I’d like to think I conquered fear in that moment. Usually I would scream like a girl and make our roommate, Lucas, kill it. But I know that is not the case. I still fear spiders greatly and consequently hate spiders. And among my human brethren I am not uncommon in this belief. Also, I can help but think that possibly what I did was unjust. The spider wasn’t really a threat to me, just happened to roll into a bad situation: a giant with a fear of tiny things. I’m sure in the great circle/cycle of life the spider has a significant role to play (birds eat them?) and while life and death are natural occurrences of this cycle, getting whacked to death by subpar journalism isn’t exactly life doing as life does.
Allow me one further digression before making my point: my wife and I had the wonderful opportunity to travel to Europe for our honeymoon. This involved getting over many fears: flying over a vast ocean, being in strange places with people who do not speak your language, whose customs and modes of behavior are different than our own, etc. Our first major stop was in the country of Malta, where most people spoke English, as well as Maltese. After we got settled in late on our first night there we decided to go out for a drink. We could hear music and see lights from down the street so we wandered out the front of our hotel and made our way down the windy island road. When we reached the source of light and sound we discovered a few open tables outside and the bar itself was no larger than a kitchen with a small bar, three two-seater high top tables, a jukebox on the wall and a door to small bathroom. There were maybe 3-4 people inside the bar and another group on the patio area. We felt all their eyes on us as we walked in and felt strange. The shaved bald head of the bartender came over as we took a seat at one of the tables. We ordered a couple pints of beer while the bartender also brought us small plates of sausage, crackers, olives, and other wonderful bar snacks. We walked in as strangers but as the night progressed, we got intoxicated, they got intoxicated, the bartender came over many times just to ask us where we were from, what we were doing etc. At one point one of the obvious locals who was honestly the doppleganger of Freddie Mercury and also obviously intoxicated, was prodded on by the other locals to lip sync to Queen songs. Which he proceeded to do with a mop in hand as his mic stand busting out the back arching moves of Sir Mercury with a surprising 60% likeness. By the end of the night we were sitting at the bar - at the insistence of the bartender - and had learned most of the stories of the local Maltese people in attendance. The bartender poured shots out of the bottle into our beers, into our mouths, and at one point my wife was behind the bar making drinks while shouting “I don’t give shit” in Maltese. We left the bar at 5 am.
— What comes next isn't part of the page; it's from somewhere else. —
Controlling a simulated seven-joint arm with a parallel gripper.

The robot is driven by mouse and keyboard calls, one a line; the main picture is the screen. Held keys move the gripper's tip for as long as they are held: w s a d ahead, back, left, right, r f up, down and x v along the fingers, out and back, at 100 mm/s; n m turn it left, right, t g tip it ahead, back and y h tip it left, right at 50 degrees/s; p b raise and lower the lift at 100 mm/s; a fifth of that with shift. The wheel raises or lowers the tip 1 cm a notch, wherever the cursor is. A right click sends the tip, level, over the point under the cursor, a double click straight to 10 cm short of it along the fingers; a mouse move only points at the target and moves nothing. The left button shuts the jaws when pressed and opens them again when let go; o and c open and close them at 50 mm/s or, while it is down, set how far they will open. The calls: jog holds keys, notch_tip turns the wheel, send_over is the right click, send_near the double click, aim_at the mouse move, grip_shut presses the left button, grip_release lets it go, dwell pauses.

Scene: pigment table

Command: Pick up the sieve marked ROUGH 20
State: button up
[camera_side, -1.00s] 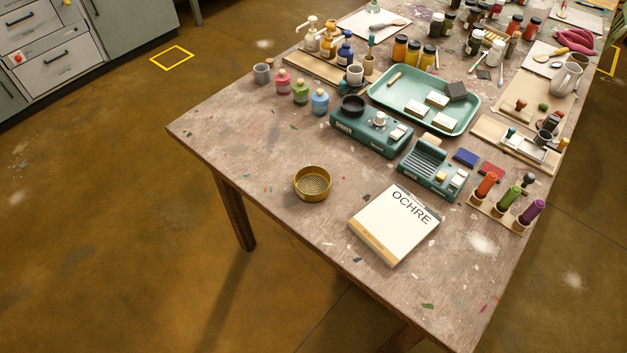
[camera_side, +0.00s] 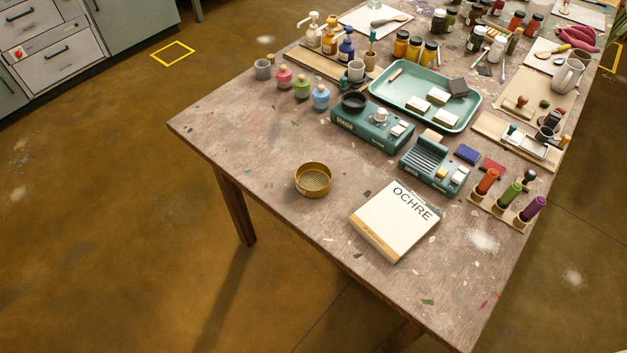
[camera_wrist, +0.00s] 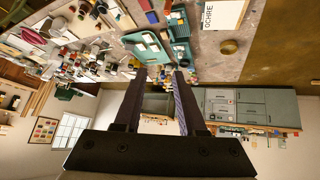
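A round brass-coloured sieve (camera_side: 313,181) with a mesh bottom sits upright on the table (camera_side: 260,205), near its left front edge. No lettering on it can be read. It is the only sieve I can make out. In the wrist view a small round tan thing (camera_wrist: 229,47), likely the same sieve, shows at the upper right. My gripper (camera_wrist: 159,76) shows only in the wrist view. Its two dark fingers are apart with nothing between them, and it is well away from the sieve.
A pad marked OCHRE (camera_side: 393,222) lies right of the sieve. Two teal devices (camera_side: 371,128) (camera_side: 434,168) stand behind, with small coloured bottles (camera_side: 301,90) and a green tray (camera_side: 425,99) beyond. A rack of coloured-handled tools (camera_side: 507,200) is at right. Bare table surrounds the sieve.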

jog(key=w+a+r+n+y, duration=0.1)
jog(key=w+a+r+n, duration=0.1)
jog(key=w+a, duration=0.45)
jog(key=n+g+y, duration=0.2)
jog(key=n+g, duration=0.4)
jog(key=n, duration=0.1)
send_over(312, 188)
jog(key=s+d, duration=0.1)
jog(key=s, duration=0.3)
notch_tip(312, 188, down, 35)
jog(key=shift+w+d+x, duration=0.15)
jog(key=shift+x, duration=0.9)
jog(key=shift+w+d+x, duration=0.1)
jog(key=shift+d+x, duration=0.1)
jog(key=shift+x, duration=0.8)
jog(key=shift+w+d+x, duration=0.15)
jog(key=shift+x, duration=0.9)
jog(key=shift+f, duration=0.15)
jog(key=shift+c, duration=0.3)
We came as strangers, afraid of things and people around us, and left Malta having made 4-5 more trips back to that bar to see people we had come to know, if not as friends, as acquaintances that we knew by name. Just good, average, if not entirely normal people. It was subtle, overcoming the fear of other people, but it got me thinking.
Fear of each other is one of the worst fears because of the consequences. Ignoring someone because they are a stranger is a mild consequence and mild fear. But fear of each other has also been, if not the cause, the fuel by which great atrocities in human history are fed and continued. Wars, genocide, hate crime, etc. My life lesson at the bar in Malta was to travel, meet people, get to know them, understand they are just dumb people just like you and in doing so you will no longer fear them.
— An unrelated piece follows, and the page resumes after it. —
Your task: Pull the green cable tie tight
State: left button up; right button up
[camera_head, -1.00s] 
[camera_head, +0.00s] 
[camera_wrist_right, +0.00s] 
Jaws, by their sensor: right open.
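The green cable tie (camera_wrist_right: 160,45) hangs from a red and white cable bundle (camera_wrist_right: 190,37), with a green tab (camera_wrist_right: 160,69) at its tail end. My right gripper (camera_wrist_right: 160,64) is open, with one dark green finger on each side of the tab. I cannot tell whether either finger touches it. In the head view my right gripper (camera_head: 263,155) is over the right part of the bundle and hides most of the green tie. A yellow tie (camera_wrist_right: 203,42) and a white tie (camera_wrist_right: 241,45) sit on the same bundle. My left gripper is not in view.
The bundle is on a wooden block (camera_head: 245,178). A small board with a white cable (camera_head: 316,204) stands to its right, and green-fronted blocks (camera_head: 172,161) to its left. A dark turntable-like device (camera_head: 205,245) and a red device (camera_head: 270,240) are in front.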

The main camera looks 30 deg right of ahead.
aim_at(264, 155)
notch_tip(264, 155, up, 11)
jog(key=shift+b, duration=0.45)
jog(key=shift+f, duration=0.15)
Fear is the path to the dark side. Fear leads to anger. Anger leads to hate. Hate leads to suffering. |
I’ve mostly overcome my fear of LA traffic and I live in an area surrounded by strangers and while I don’t get the chance or have the ambition to get to know all of them, I know the potential to do so is there along with a good chance they are average, normal, and are not douchebags - though in SoCal there is a high chance of that as well.
I’d like to say, to bring this piece full circle, that my fear and hatred of spiders is a work in progress, that I’ve been actively working to overcome my fear and that I’ve initiated peace talks with the Great Spider Council to convene a cease-whacking, but… fuck that shit.
“Fear is the almighty destroyer, for it leads to acts in antithesis of love: callousness; It leads to acts in antithesis of life: injustice. Fear will hold us and bind us and is therefore the antithesis of freedom.”